Update: QE Speculation Dismissed by Source Close to Central Bank

China will strengthen targeted funding support for the economy but will shun across-the-board quantitative easing (QE) to keep its debt problems in check, a source close to the central bank told Caixin, downplaying expectations for aggressive monetary loosening sparked by remarks from a finance ministry official.
A senior official at the Ministry of Finance recently called for the use of treasury bonds as quasi money, drawing speculation that China might be planning to use large-scale bond purchases to inject liquidity into the world’s second-biggest economy as growth slows. But a source close to China’s central bank has downplayed the idea.
In quantitative easing, a central bank increases the supply of money by purchasing government and other bonds with cash. Following the 2008 financial crisis, the U.S. Federal Reserve bought massive amounts of debt and poured trillions of dollars into the world economy. The American central bank’s years-long QE program is credited with preventing the Great Recession from turning into a global depression. Central banks in Japan, the United Kingdom and elsewhere have similarly followed QE strategies in recent decades.
China’s finance ministry will study how to enhance the role of treasury bonds as a principal tool for the central bank’s open market operations, expanding their use in the transmission of monetary policy, Guo Fangming, deputy director of the Treasury Department under the Finance Ministry told an economic forum Wednesday, according to a report published by the state-run Securities Times.
At a separate event Thursday, Wang Xiaolong, the director of the Treasury Department, said even though the central bank hasn’t used the purchase and sale of treasury bonds as its main tool to adjust monetary policy, treasury bonds have been used as the main collateral for the central bank’s various monetary policy tools, such as the medium-term loan facility (MLF). The treasury bonds have played a key role in facilitating the central bank’s monetary policy, Wang said.
A person close to the Finance Ministry told Caixin that the ministry and the central bank have been in discussion on how to improve coordination between government bonds and monetary policy.
“If you look at what the developed countries have done, you will have an answer,” the person said. “We hope the process could speed up.”
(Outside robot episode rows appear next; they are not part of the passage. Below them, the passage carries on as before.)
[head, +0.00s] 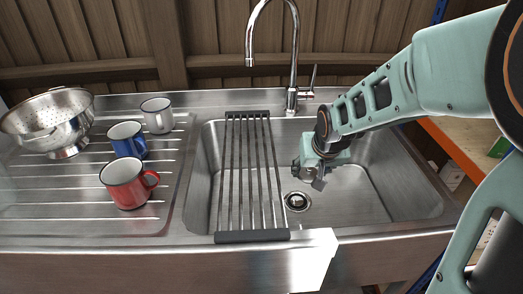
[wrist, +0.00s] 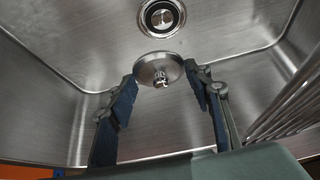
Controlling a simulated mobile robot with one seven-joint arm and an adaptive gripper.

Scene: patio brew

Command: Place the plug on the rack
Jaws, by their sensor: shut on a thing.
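The plug (wrist: 160,68) is a round metal disc with a small knob on top. In the head view my gripper (head: 312,177) is low inside the sink basin, right of the rack, and I cannot make out the plug there. The rack (head: 251,237) is a set of dark metal bars with black end strips, lying across the left part of the basin from back to front. Its bars also show at the right of the wrist view (wrist: 289,106).
The open drain (head: 297,202) is in the basin floor near my gripper. The tall tap (head: 294,60) stands behind the basin. A red mug (head: 124,184), a blue mug (head: 127,139), a white mug (head: 157,115) and a colander (head: 47,119) stand on the left drainboard. The rack is bare.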

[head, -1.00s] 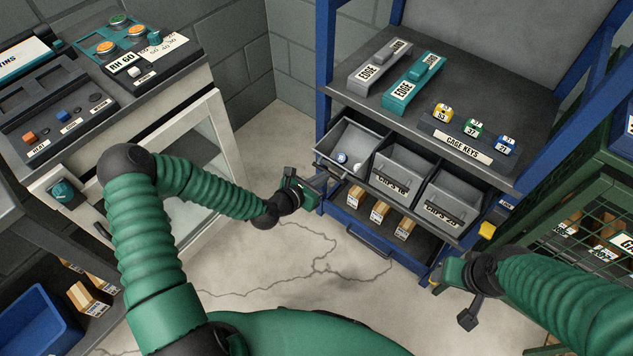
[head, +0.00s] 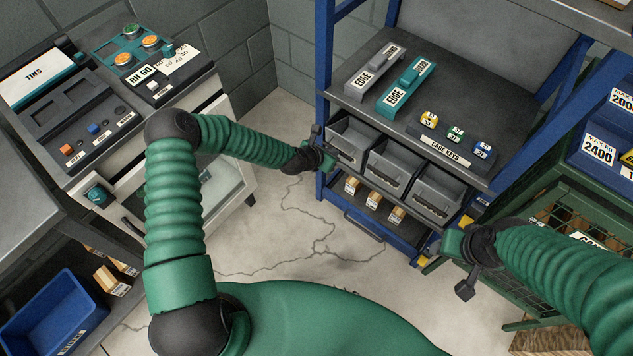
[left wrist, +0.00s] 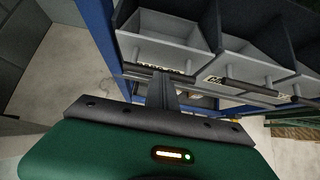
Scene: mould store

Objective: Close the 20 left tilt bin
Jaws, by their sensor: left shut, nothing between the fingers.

But a source close to China’s central bank has downplayed the idea of treating treasury bonds as quasi money. The person told Caixin that treasury bonds, even though they are regarded as high-quality liquid assets by regulators, are not a payment tool and therefore are not so-called quasi money.
The PBOC has rolled out a series of countercyclical measures, including cutting the reserve-requirement ratio four times last year and once more earlier this month, and providing lower-cost liquidity to banks willing to lend more to smaller companies.
Liquidity currently is reasonably ample, providing sufficient financial support for the real economy, and there is no need to provide large-scale liquidity through QE, the person close to the central bank said.
The person also said treasury bonds, as collateral for the central bank’s open market operations, are already well connected with monetary policy.
The law governing the PBOC specifies that the central bank may not “make an overdraft for the government,” and may not directly subscribe or underwrite treasury bonds or other government bonds. But the central bank is allowed to trade in government bonds on the open market to implement monetary policies.
During 2001 to 2003, the PBOC purchased and sold treasury bonds on the open market to adjust the money supply. But the central bank later found it didn’t have enough treasury-bond holdings to hedge large amounts of liquidity. So the PBOC began to issue central bank bills to manage liquidity.
At the Central Economic Work Conference held at the end of 2018, China’s top leadership set a tone for prudent monetary policy as “neither too tight nor too loose” while maintaining market liquidity at a reasonably ample level, emphasizing the need to avoid “flooding the market with liquidity”.